- This is one of my favorite investing books.
- I discuss what has been most applicable for me at Rangeley Capital.
- The author explains his investing philosophy of "heads, I win; tails, I don't lose much".
In The Dhandho Investor, Monish Pabrai tosses out the notion that to achieve high investment returns, one must take incrementally greater amounts of risk, common in modern portfolio theory (MPT). Instead, he lays out a low risk, high return approach that is within the value investing canon, but with a fascinating Indian migrant perspective. The book tracks the investing strategy of a tiny Indian community, the Patels, who have prospered magnificently in the United States since their arrival about thirty-five years before the writing of this book. Fewer than one out of five hundred American belong to this group, yet they own a majority of the motels operated in the US.

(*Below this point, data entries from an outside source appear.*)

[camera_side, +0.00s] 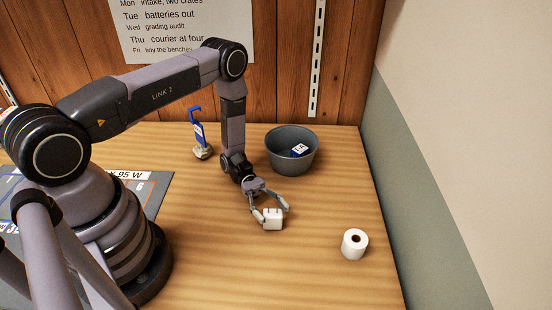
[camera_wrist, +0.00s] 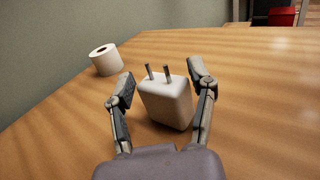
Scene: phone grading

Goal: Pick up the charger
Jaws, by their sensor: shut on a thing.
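The charger (camera_side: 273,218) is a small white block with two metal prongs, which show on its top in the wrist view (camera_wrist: 166,100). My gripper (camera_side: 272,213) is shut on the charger, with one finger on each side of it. In the wrist view my gripper's fingers (camera_wrist: 163,92) flank the charger, and a narrow gap seems to show beside the left finger. The charger is upright, at or just above the wooden table; I cannot tell whether its base touches the wood.
A white paper roll (camera_side: 355,244) stands to the right, also in the wrist view (camera_wrist: 106,60). A blue hooked tool (camera_side: 197,128) stands at the back. The table (camera_side: 230,270) in front is clear.

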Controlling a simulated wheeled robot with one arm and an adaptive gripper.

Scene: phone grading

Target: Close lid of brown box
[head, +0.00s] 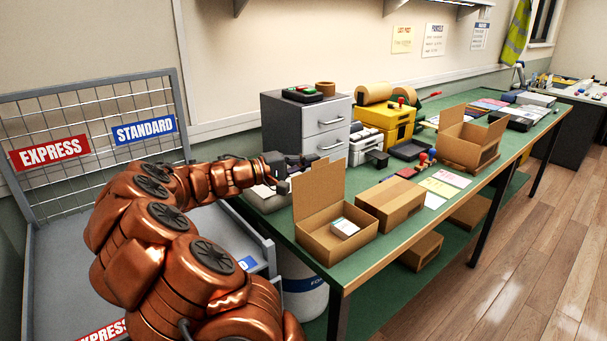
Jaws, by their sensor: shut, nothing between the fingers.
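An open brown box (334,242) stands near the front left corner of the green table. Its lid (319,188) stands upright at the back of the box. A small white package (344,228) lies inside. My gripper (306,160) is shut and empty, just behind and slightly left of the top of the raised lid. Whether it touches the lid I cannot tell. A closed brown box (390,203) sits right of the open one. Another open brown box (469,137) stands farther along the table.
A grey drawer unit (307,122) stands behind my gripper. Yellow equipment (386,121) and a red-handled stamp (424,160) are on the table (440,218). A wire-backed cart (95,150) with express and standard signs stands at left. Floor at right is clear.

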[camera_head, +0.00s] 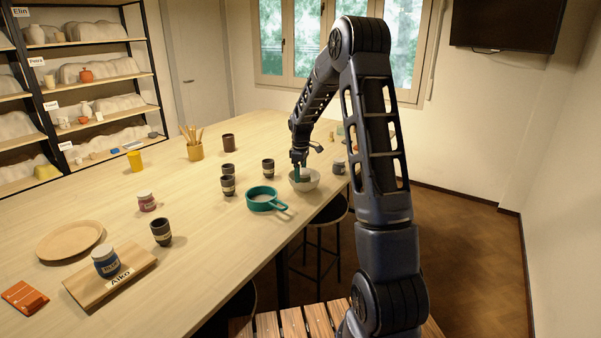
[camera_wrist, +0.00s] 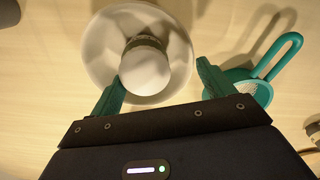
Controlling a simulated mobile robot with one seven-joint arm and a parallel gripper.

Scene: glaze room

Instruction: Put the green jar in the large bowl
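The large bowl (camera_head: 304,185) is pale and stands near the table's right edge in the head view. The wrist view shows its white inside and rim (camera_wrist: 98,55). A jar with a round white lid (camera_wrist: 146,72) is inside the bowl; a strip of its dark green side shows beyond the lid. I take it for the green jar. My gripper (camera_wrist: 162,74) is open above the bowl, its teal fingers apart on either side of the lid, with a visible gap on the right. In the head view my gripper (camera_head: 300,169) hides part of the bowl, and the jar is hard to make out.
A dark jar (camera_head: 338,167) is close on the right. Dark cups (camera_head: 228,186) stand farther left. A blue jar (camera_head: 106,261) sits on a board (camera_head: 133,271).

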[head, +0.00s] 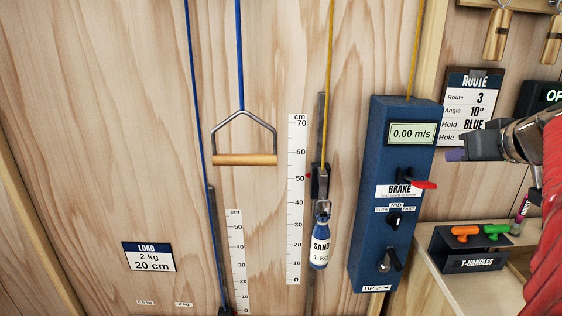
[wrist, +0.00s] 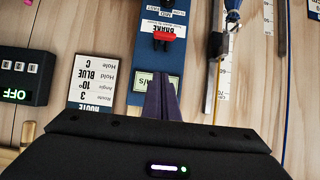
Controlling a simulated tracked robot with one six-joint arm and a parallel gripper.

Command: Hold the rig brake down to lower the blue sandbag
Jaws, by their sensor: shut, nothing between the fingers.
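The blue rig box (head: 393,190) is fixed to the wooden wall, with a display reading 0.00 m/s. Its red-tipped brake lever (head: 418,184) sticks out to the right below the display; the lever (wrist: 164,34) also shows in the wrist view, beyond my fingertips. The blue sandbag (head: 320,240), marked SAND 1 kg, hangs left of the box beside the cm scale, on the yellow rope. My gripper (head: 457,152) is right of the box, above the lever's height and apart from it. In the wrist view my purple fingers (wrist: 162,98) are together and empty.
A handled blue rope (head: 240,60) hangs left of the scale (head: 296,200). The route sign (head: 470,100) is behind my gripper. A shelf with orange and green T-handles (head: 466,232) stands at lower right. A speed knob (head: 394,219) and a lower lever (head: 388,260) sit below the brake.

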The first key to the Patels' success is that they are extremely frugal. While different investments have differing probabilities of success, cost savings essentially always work. Saving money has 100% odds of leaving you richer. Without even knowing it, the Patels were value investors.
What was applicable? There are two lessons I pulled from these stories that were the most impactful for me. First, only make "heads, I win; tails, I don't lose much" bets. Second, make "few bets, big bets, infrequent bets."
"Heads, I win; tails, I don't lose much"
A fun and exhilarating attribute of the business leaders in this book is that they did not succeed based on meticulous precision or certainty about predicting the future. They didn't necessarily even have a high probability of success in any one venture. Instead, they started with minimal capital but invested such that they would not lose much when they failed. This was true to the Patels, for Sir Richard Branson and Virgin, and it is true for Mohnish Pabrai and his management of both his start-up operating companies and, later, the Pabrai funds.
"Few bets, big bets, infrequent bets"
This ignores conventional wisdom about extreme diversification. How does one get comfortable with big bets? It does not happen frequently. One can quickly toss out the prospect of concentrating in most investment opportunities that arise. Wait until the odds are overwhelmingly favorable and then make a big bet.
Pabrai's confidence in concentrated portfolios is backed up by the Kelly formula, which he discusses in Chapter 10 (p. 72). He advocates thinking probabilistically as a capital allocator. In so doing, it is helpful to have a moderate level of diversification - ten independent variables is better than five. However, the value of diversification beyond that diminishes significantly.
In a straightforward and accessible manner, The Dhandho Investor lays out the powerful framework of value investing. Written with the intelligent individual investor in mind, this comprehensive guide distills the Dhandho capital allocation framework of the business-savvy Patels from India and presents how they can be applied successfully to the stock market.